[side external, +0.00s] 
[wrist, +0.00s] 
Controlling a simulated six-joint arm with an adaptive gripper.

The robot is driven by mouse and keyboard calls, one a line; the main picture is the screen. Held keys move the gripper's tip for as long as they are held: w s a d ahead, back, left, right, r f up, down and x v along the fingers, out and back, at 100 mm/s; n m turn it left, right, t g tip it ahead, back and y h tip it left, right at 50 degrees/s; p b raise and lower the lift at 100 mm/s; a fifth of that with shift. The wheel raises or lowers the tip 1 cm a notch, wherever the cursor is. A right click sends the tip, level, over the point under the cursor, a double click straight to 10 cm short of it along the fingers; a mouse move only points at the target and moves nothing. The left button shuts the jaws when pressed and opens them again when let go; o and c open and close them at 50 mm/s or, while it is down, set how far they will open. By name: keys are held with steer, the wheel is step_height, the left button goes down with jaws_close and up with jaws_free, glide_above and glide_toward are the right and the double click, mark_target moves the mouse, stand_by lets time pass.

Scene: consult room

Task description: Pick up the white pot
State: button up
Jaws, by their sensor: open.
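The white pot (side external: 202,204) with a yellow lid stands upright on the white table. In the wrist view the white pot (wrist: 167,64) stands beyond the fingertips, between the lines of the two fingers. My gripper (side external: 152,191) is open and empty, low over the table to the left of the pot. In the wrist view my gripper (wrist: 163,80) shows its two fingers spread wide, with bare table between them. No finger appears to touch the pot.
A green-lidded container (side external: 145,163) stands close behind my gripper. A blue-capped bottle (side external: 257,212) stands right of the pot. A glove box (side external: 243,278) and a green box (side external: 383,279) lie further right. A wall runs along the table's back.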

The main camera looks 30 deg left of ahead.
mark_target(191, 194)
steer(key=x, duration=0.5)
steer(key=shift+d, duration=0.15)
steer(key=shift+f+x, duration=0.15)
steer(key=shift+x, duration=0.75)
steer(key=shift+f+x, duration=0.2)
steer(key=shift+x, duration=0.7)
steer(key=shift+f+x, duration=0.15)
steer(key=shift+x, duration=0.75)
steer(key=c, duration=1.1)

======

• **WRITTEN REQUEST**
Copy out the full material exactly as it appears.

• **REPLY**
[side external, +0.00s] 
[wrist, +0.00s] 
Controlling a simulated six-joint arm with an adaptive gripper.

The robot is driven by mouse and keyboard calls, one a line; the main picture is the screen. Held keys move the gripper's tip for as long as they are held: w s a d ahead, back, left, right, r f up, down and x v along the fingers, out and back, at 100 mm/s; n m turn it left, right, t g tip it ahead, back and y h tip it left, right at 50 degrees/s; p b raise and lower the lift at 100 mm/s; a fifth of that with shift. The wheel raises or lowers the tip 1 cm a notch, wherever the cursor is. A right click sends the tip, level, over the point under the cursor, a double click straight to 10 cm short of it along the fingers; a mouse move only points at the target and moves nothing. The left button shuts the jaws when pressed and opens them again when let go; o and c open and close them at 50 mm/s or, while it is down, set how far they will open. By name: keys are held with steer, the wheel is step_height, the left button goes down with jaws_close and up with jaws_free, glide_above and glide_toward are the right and the double click, mark_target moves the mouse, stand_by lets time pass.

Scene: consult room

Task description: Pick up the white pot
State: button up
Jaws, by their sensor: open.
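The white pot (side external: 202,204) with a yellow lid stands upright on the white table. In the wrist view the white pot (wrist: 167,64) stands beyond the fingertips, between the lines of the two fingers. My gripper (side external: 152,191) is open and empty, low over the table to the left of the pot. In the wrist view my gripper (wrist: 163,80) shows its two fingers spread wide, with bare table between them. No finger appears to touch the pot.
A green-lidded container (side external: 145,163) stands close behind my gripper. A blue-capped bottle (side external: 257,212) stands right of the pot. A glove box (side external: 243,278) and a green box (side external: 383,279) lie further right. A wall runs along the table's back.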

The main camera looks 30 deg left of ahead.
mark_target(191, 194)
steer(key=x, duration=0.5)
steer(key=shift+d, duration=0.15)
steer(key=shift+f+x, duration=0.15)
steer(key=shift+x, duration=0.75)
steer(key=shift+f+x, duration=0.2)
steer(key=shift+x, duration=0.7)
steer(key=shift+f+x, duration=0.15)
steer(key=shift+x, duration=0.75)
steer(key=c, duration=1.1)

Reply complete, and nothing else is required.